Depth in basketball is a relative thing. It would not be hard to imagine UConn using 10 or 11 players early in the season against mid-majors, but when the Big East games begin, it’s not so easy to play an extended rotation. As last season wore on, despite the 23-10 record, Hurley did not have, or at least did not show a ton of confidence in his bench, which prompted four players to transfer out.

So this is the kind of roster Hurley wanted to build, basically what he described shortly after the Huskies were eliminated by New Mexico State in the first round of the NCAA Tournament — a roster that resembles his last team at Rhode Island, which went 26-8 and had eight players averaging more than 17 minutes, nine averaging more than 8 1/2.

“I’m excited for practice to start,” Hurley said, “because this team reminds me of the best team I’ve had in college, the sixth year at Rhode Island, where we played nine or 10 players and that depth played really well. The strength of those Rhode Island teams was the number of guards, going five or six deep at the guard position.”

The Huskies spent the game up in the Yard Goats’ club, watching Portland, the Red Sox Double A affiliate, beat the Hartford nine, 9-4, a perfect, decompressing summer night to get away from the intensity of workouts on campus. Depth and chemistry will be important, but for UConn to reach its goals and expectations, its core players will have to make the big leap from year to year.

Jackson averaged 6.8 points and 6.8 rebounds and his athletic ability and all-around game needs more scoring punch. He’s asserting himself in a leadership role the way Hurley envisioned.

“Seriously old school,” Hurley said. “Captain. Like, old school throwback. He’s a unifier all the time, but he’s not afraid to jump somebody and demand more and address team issues. He’s a breath of fresh air. I don’t know how many guys like this you’ll get to coach in today’s game. It’s a blessing.”

Sanogo, the 6-9 junior who averaged 14.8 points, 8.8 rebounds, and could be the Big East’s preseason player of the year, is poised to take a step forward.

“Adama leads by example,” Hurley said. “He’s got a Michael Jordan, ‘Last Dance’ type of mentality about what he wants from his teammates. Adama’s really, really tough guy to play with if you’re not about it. This is his team now, along with Andre and Jordan as well. In particular, Adama wants the responsibility to take this team far.”

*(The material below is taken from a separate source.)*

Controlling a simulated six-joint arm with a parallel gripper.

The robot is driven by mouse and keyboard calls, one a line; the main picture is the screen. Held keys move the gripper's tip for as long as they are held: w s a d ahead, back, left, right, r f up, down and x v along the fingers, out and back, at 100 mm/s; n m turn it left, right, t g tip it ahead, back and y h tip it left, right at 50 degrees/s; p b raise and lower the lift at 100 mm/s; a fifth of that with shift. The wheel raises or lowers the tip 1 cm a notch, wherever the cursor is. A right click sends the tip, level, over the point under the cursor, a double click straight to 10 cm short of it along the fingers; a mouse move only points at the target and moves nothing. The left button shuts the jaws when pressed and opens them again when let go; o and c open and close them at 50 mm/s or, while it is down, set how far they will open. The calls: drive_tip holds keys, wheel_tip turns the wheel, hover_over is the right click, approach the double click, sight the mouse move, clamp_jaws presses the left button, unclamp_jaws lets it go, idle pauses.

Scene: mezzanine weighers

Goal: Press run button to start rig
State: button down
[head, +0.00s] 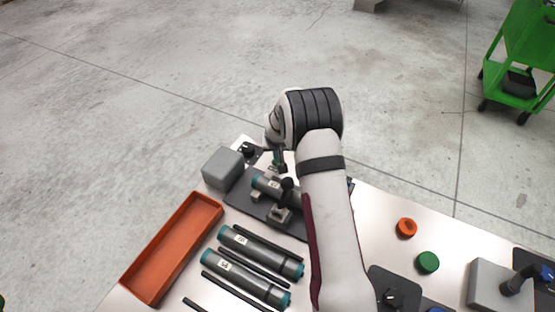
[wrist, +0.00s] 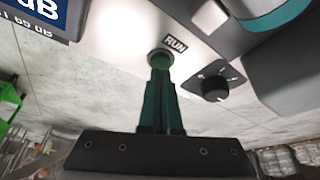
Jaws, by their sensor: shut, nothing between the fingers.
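The run button (wrist: 160,54) shows in the wrist view as a small round green button in a ring, beside a black "RUN" label (wrist: 174,44) on a pale panel. My gripper (wrist: 160,68) is shut and empty, its teal fingers side by side. The fingertips are at the button and cover part of it; I cannot tell whether it is pressed in. In the head view my gripper (head: 281,168) is at the rig's far side, and the button is hidden. The rig (head: 242,201) is a dark plate with a grey, teal-ended cylinder (head: 267,185) on it.
A black dial knob (wrist: 215,88) and a blue display (wrist: 36,12) flank the button. A grey box (head: 223,168) stands left of the rig. An orange tray (head: 151,285), more cylinders (head: 260,251), an orange ring (head: 407,227) and a green disc (head: 428,262) lie on the table.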

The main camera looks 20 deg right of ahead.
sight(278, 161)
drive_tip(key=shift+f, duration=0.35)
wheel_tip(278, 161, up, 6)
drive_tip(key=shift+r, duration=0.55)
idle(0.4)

UConn really needs Hawkins, 6-5, after a freshman season in which he was slowed by injuries, averaging 5.8 points, 14.7 minutes, to do more than scratch the surface of his scoring ability.

“Physically, he looks different,” Hurley said. “Obviously the shooting, and the athletic ability and there is a toughness about him that showed the second half of the year. Losing him late hurt. I think he’s going to surprise people.”

Last summer, Hurley’s theme, T-shirts and all, was “45:07,” a reference to the last game-plus in which the 2020-21 season fell apart in losses to Creighton in the Big East tournament and then Maryland in the NCAAs. So far, he hasn’t come up with a slogan for the Huskies’ next mission, but everyone knows what it is: to extend the season deeper into March in 2023.

“Obviously, we’re disappointed with what we’ve done in the NCAA Tournament,” Hurley said. “But our seasons, playing to a No. 7 seed after being down for a while, playing to a five seed, putting ourselves in position in the Big East Tournament [semifinals] — just play a little better and maybe have a chance to play for a championship. We feel good about our seasons, I think we have a lot more confidence as a program. For us, right now, it’s just about putting this team together.”